* What to work on *
Repeat all the material exactly; pictures stay out of your copy.

* Data extract *
========================================
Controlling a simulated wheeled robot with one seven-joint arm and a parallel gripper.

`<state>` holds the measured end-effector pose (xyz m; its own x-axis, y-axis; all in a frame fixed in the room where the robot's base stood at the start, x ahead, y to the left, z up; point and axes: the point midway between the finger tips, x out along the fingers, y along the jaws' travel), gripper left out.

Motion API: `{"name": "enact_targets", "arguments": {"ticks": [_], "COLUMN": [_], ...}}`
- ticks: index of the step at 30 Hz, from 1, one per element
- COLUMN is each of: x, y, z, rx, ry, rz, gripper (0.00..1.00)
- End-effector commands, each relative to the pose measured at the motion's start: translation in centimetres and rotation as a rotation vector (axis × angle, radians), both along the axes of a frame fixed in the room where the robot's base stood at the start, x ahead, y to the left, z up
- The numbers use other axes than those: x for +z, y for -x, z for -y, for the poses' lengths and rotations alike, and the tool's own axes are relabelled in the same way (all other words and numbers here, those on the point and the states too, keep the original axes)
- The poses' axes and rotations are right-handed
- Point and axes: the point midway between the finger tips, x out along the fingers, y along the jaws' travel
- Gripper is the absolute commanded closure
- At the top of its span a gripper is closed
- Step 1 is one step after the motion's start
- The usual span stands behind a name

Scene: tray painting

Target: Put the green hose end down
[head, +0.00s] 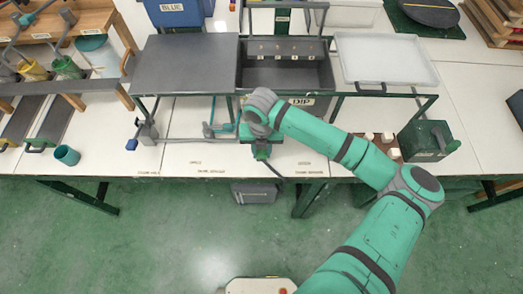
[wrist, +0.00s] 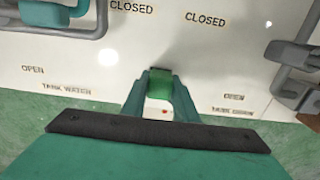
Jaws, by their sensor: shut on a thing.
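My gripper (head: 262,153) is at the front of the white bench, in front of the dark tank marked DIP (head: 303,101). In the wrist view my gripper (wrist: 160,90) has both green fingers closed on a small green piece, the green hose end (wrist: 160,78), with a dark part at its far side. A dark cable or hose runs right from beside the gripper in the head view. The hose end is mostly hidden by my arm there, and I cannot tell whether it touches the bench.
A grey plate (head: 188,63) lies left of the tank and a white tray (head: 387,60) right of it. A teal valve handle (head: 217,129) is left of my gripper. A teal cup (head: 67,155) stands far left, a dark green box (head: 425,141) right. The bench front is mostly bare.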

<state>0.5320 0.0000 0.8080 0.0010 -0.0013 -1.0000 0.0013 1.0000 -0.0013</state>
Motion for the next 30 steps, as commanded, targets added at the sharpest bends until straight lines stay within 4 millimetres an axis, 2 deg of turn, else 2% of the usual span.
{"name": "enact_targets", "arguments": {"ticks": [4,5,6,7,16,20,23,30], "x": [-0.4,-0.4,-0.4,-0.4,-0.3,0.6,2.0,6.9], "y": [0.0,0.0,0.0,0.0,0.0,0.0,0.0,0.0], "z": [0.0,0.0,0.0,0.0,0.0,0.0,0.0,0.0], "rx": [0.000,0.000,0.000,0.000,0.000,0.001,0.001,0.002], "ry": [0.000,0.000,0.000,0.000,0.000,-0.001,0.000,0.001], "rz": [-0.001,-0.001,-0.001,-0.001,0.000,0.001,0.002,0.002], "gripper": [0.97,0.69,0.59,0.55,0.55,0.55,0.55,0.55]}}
========================================
* Written answer *
Controlling a simulated wheeled robot with one seven-joint arm and a parallel gripper.

`<state>` holds the measured end-effector pose (xyz m; its own x-axis, y-axis; all in a frame fixed in the room where the robot's base stood at the start, x ahead, y to the left, z up; point and axes: the point midway between the finger tips, x out along the fingers, y along the jaws' travel), gripper left out.

Motion API: `{"name": "enact_targets", "arguments": {"ticks": [_], "COLUMN": [_], ...}}`
- ticks: index of the step at 30 Hz, from 1, one per element
- COLUMN is each of: x, y, z, rx, ry, rz, gripper (0.00..1.00)
- End-effector commands, each relative to the pose measured at the motion's start: translation in centimetres and rotation as a rotation vector (axis × angle, radians), both along the axes of a frame fixed in the room where the robot's base stood at the start, x ahead, y to the left, z up
- The numbers use other axes than those: x for +z, y for -x, z for -y, for the poses' lengths and rotations alike, and the tool's own axes are relabelled in the same way (all other words and numbers here, those on the point and the states too, keep the original axes)
- The poses' axes and rotations are right-handed
- Point and axes: the point midway between the finger tips, x out along the fingers, y along the jaws' travel
- Gripper is the absolute commanded closure
- At the top of its span a gripper is closed
- Step 1 is one step after the motion's start
- The usual span stands behind a name

Scene: tray painting

Target: Put the green hose end down
[head, +0.00s] 
[wrist, +0.00s] 
Jaws, by their sensor: shut on a thing.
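My gripper (head: 262,153) is at the front of the white bench, in front of the dark tank marked DIP (head: 303,101). In the wrist view my gripper (wrist: 160,90) has both green fingers closed on a small green piece, the green hose end (wrist: 160,78), with a dark part at its far side. A dark cable or hose runs right from beside the gripper in the head view. The hose end is mostly hidden by my arm there, and I cannot tell whether it touches the bench.
A grey plate (head: 188,63) lies left of the tank and a white tray (head: 387,60) right of it. A teal valve handle (head: 217,129) is left of my gripper. A teal cup (head: 67,155) stands far left, a dark green box (head: 425,141) right. The bench front is mostly bare.

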<state>0.5320 0.0000 0.8080 0.0010 -0.0013 -1.0000 0.0013 1.0000 -0.0013</state>
Motion for the next 30 steps, as commanded, targets added at the sharpest bends until straight lines stay within 4 millimetres an axis, 2 deg of turn, else 2% of the usual span.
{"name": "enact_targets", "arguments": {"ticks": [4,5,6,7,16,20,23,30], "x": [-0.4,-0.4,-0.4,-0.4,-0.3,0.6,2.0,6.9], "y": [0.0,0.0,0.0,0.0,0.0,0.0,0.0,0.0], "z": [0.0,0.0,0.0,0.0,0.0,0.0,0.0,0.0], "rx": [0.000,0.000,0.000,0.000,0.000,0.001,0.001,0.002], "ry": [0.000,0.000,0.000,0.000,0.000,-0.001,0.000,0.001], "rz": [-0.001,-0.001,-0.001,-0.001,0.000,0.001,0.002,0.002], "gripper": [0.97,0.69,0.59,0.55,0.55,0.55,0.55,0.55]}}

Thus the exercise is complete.